Pieter: Now from there you started Wayve. It’s going really, really well, you're building the future of mobility, but what does it look like when you look into the future? Five, 10, 20 years from now, what do cities look like? What does the world look like if you are successful?
Alex: I think embodied autonomy, embodied intelligence, autonomous mobile robotics is going to be the next wave of computing. This is going to be as transformative as what perhaps the personal computer or the iPhone was. It's a new paradigm where we have these mobile robots that move around the world that connected.
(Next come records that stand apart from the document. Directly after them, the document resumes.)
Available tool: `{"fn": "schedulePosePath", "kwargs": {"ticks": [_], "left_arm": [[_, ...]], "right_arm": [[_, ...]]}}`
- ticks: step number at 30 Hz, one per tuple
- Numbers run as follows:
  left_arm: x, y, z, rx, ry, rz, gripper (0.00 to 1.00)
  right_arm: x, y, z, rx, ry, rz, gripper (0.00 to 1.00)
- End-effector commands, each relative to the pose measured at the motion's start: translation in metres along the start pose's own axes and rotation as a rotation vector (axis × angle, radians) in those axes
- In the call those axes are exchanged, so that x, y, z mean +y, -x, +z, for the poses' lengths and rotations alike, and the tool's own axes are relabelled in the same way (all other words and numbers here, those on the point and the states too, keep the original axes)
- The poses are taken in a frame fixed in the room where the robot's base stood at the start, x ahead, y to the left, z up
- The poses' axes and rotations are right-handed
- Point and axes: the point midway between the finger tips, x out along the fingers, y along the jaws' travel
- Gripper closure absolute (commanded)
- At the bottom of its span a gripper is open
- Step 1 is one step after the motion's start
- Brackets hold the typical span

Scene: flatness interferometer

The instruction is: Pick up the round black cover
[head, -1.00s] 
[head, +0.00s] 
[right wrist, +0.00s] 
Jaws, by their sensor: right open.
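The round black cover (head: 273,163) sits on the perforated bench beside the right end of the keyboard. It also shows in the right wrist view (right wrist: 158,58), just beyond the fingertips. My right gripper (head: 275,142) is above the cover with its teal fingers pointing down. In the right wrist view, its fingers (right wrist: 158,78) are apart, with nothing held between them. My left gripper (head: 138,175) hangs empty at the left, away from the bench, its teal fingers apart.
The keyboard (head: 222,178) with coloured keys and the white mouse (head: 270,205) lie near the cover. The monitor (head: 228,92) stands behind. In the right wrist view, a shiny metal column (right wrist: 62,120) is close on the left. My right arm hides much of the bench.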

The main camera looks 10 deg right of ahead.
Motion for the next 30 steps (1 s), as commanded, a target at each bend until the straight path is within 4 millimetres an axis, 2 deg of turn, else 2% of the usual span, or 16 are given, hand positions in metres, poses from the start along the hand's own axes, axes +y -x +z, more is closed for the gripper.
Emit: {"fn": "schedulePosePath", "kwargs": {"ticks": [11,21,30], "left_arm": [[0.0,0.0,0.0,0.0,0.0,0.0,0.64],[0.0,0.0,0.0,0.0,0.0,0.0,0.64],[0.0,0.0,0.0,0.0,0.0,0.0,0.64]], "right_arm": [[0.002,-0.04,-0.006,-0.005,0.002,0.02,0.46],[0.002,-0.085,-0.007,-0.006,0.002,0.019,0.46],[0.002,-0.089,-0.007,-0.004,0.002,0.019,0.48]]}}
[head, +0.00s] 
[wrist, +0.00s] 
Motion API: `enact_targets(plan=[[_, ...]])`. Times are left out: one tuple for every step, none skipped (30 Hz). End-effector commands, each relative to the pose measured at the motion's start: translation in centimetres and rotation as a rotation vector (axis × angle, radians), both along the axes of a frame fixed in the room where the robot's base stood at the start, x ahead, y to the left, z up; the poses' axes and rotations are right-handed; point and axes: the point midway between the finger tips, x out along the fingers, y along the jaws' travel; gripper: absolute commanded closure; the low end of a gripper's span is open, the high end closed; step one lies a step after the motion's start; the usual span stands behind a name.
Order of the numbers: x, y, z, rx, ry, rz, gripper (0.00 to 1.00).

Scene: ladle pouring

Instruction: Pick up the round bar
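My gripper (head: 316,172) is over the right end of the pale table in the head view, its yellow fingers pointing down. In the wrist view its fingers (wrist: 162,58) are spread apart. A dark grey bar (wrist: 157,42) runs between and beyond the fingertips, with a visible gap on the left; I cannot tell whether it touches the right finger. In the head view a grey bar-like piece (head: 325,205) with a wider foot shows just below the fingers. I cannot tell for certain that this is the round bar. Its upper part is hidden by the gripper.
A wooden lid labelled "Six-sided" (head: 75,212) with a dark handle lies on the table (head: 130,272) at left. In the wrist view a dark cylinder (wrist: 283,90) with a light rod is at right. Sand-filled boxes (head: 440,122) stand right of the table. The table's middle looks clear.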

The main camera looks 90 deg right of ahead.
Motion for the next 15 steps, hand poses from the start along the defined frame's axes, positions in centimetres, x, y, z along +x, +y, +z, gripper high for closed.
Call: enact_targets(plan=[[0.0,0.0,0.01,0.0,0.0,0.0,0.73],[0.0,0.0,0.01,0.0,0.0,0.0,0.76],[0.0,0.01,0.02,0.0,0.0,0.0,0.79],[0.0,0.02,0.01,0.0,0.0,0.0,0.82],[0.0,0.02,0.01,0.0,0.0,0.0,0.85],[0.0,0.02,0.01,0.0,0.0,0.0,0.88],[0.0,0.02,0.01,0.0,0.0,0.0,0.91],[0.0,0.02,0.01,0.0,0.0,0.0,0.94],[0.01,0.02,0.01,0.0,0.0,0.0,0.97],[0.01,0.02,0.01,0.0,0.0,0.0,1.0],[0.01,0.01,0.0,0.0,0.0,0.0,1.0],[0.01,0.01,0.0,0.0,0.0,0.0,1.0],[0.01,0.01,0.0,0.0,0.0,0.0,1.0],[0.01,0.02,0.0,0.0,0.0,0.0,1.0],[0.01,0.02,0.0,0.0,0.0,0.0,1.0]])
They have the sensing on board to be able to make intelligent decisions and interact with us in a way that is safe, sustainable, reliable and and ultimately lets us do things more effectively. This is a really interesting world because it provides so much opportunity. It provides opportunity for us to be able to move people and goods around more effortlessly, more sustainably, but also provides absolutely improve the safety of our transportation and society. But in general, I think it provides us this platform to be able to build levels of intelligence that can really allow us to uncover and understand more about more about how. What we do as a society and how this works, and I think this is going to be, I can't wait to see what this uncovers. I think it will be absolutely transformative.
Pieter: Well, Alex, thank you for the wonderful conversation. It's so nice to catch up. Can't wait for my chance. Hopefully in the near future to make it out to London and maybe try a ride in one of the latest cars that you have there. Thanks again for being on.
Alex: Thank you so much, Peter. I can't wait for you and for the whole world to ride the Wayve soon.